Purpose
– This paper aims to examine the investment performance of pension funds in the UK using the three standard performance measurement models, the capital asset pricing model (CAPM), Fama-French model and the Carhart model.
Design/methodology/approach
– The authors use the CAPS-Mellon survey data for the period 1990-2008 and employ the three standard performance measurement models, the CAPM, Fama-French model and the Carhart model in assessing the investment performance of the pension funds.
Findings
– The authors show that the abnormal returns of pension funds cannot be fully explained by size, book-to-market values, market returns, momentum and the term spread. The authors find larger abnormal returns in bond than in equity portfolios and that smaller funds outperform larger funds. The paper also shows that the addition of the momentum factor does not improve on the three-factor Fama-French model. The authors find that pension funds exhibit superior performance relative to the linear factor models.

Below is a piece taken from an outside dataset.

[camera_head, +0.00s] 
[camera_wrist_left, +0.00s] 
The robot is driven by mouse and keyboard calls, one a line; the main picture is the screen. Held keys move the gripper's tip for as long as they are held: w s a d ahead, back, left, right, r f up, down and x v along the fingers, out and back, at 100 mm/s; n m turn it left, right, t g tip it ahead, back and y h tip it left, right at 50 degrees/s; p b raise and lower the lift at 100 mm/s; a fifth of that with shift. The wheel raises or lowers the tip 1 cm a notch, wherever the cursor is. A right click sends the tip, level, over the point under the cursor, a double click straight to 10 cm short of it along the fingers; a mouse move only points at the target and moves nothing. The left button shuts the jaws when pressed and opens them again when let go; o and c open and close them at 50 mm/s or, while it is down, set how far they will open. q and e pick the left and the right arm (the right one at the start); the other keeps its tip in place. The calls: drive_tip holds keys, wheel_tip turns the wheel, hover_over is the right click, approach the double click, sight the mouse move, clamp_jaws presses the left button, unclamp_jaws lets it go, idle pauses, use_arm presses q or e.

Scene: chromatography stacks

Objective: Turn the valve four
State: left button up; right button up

Research limitations/implications
– First, this study contributes to the extant literature on pension funds performance. Future research may also extend the authors' work to incorporate economic, tax, political and legal differences across the countries on the performance of pension funds. Second, due to data constraints, this study excludes the default probability of corporate bonds as an additional variable in their tests on bond returns. Future work may add the default probability as an additional variable whilst examining bond returns.
Practical implications
– The authors believe that the findings will be considerable food for thought for fund managers who continuously attempt to explore opportunities to provide a higher return to investors.
Originality/value
– To the authors' knowledge, this is the first comprehensive study that investigates the performance of UK equity and bond pension funds relative to standard linear factor models such as the CAPM, Fama and French, and Carhart.